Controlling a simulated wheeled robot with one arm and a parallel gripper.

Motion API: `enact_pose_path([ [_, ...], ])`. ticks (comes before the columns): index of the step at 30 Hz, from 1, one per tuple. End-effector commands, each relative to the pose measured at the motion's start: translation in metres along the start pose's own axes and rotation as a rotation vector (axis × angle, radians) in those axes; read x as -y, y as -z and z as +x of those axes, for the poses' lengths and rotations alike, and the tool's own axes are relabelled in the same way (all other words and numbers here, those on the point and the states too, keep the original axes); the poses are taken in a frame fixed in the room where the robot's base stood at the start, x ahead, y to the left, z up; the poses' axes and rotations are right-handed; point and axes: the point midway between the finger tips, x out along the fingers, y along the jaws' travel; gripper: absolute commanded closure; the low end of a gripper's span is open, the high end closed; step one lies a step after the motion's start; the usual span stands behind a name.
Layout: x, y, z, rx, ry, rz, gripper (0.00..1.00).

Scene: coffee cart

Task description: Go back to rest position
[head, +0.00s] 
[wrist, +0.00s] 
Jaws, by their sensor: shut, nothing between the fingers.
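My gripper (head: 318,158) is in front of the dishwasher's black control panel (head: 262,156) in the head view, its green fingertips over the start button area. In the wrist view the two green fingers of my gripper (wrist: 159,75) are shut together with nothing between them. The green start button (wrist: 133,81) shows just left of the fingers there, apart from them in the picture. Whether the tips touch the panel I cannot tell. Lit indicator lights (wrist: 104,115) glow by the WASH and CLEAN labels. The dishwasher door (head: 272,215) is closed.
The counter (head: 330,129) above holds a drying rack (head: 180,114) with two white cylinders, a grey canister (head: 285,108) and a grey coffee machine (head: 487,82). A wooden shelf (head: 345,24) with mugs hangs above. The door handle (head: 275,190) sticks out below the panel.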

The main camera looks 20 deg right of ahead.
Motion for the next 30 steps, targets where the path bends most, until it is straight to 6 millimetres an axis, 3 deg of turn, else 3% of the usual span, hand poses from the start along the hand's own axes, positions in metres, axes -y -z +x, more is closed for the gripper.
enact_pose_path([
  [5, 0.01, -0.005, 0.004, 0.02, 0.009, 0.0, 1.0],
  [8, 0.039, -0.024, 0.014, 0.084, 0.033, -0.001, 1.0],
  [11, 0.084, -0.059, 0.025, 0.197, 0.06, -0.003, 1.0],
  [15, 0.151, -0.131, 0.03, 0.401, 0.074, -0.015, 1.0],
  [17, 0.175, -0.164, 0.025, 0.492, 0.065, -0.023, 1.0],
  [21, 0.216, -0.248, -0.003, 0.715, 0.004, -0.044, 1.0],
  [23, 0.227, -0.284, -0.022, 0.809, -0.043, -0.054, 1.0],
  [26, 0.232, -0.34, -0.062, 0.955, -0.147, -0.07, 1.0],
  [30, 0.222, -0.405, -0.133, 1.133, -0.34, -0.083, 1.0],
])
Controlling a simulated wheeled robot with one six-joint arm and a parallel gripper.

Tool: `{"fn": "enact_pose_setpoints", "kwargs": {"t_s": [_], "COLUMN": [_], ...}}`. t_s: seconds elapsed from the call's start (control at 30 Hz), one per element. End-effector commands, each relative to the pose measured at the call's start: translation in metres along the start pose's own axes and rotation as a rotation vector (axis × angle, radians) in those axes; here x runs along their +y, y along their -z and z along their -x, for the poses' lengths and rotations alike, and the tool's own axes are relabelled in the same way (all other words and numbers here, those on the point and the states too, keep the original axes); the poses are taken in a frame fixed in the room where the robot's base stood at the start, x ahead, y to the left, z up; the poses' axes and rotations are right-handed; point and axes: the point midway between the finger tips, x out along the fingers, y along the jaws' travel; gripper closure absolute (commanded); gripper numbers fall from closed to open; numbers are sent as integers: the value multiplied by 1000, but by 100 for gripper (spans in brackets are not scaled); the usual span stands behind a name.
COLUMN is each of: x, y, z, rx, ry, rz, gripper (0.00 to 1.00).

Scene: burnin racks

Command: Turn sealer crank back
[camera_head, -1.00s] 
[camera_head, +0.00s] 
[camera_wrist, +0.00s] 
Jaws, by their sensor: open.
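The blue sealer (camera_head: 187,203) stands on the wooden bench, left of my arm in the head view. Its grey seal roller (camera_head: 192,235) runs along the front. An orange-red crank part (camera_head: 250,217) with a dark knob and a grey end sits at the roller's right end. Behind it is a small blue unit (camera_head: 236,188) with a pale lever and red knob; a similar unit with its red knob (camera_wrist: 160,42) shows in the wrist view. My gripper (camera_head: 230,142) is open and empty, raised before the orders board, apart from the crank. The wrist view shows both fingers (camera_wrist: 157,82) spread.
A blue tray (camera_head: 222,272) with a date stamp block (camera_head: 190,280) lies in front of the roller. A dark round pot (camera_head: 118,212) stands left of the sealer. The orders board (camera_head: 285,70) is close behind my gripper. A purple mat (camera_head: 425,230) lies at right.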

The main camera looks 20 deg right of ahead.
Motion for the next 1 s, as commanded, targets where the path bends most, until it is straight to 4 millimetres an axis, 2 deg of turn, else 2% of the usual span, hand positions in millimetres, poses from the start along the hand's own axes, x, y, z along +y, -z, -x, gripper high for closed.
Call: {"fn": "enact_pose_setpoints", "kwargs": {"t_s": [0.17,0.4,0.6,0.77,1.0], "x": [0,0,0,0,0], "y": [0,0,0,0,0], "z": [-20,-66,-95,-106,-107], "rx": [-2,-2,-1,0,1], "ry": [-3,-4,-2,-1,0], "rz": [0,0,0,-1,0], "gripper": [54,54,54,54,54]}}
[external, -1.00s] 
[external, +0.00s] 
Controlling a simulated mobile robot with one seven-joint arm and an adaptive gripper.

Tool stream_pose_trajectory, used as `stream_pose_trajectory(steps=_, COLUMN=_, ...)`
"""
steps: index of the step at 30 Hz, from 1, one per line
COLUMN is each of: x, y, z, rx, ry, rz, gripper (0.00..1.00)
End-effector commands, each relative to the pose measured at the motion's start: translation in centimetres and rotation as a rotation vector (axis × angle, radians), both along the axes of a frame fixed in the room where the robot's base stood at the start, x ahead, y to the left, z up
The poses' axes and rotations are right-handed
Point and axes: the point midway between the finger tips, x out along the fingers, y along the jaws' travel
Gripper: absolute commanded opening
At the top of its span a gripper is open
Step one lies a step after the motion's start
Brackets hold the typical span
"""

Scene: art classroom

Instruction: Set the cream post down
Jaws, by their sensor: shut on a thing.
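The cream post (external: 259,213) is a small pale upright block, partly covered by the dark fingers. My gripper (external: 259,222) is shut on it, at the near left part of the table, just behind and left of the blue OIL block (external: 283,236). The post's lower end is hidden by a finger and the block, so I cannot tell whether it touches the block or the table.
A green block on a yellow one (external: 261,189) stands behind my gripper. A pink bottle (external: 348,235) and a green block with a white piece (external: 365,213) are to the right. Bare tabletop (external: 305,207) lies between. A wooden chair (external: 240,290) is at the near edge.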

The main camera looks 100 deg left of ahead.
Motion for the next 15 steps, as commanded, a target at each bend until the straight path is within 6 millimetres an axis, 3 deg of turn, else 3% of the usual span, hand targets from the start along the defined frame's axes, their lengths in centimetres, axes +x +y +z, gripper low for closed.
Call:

_Goal_: Looking at the records above, tally the lines holding "rotations" and reply with that number only.

_Answer to this exercise_: 3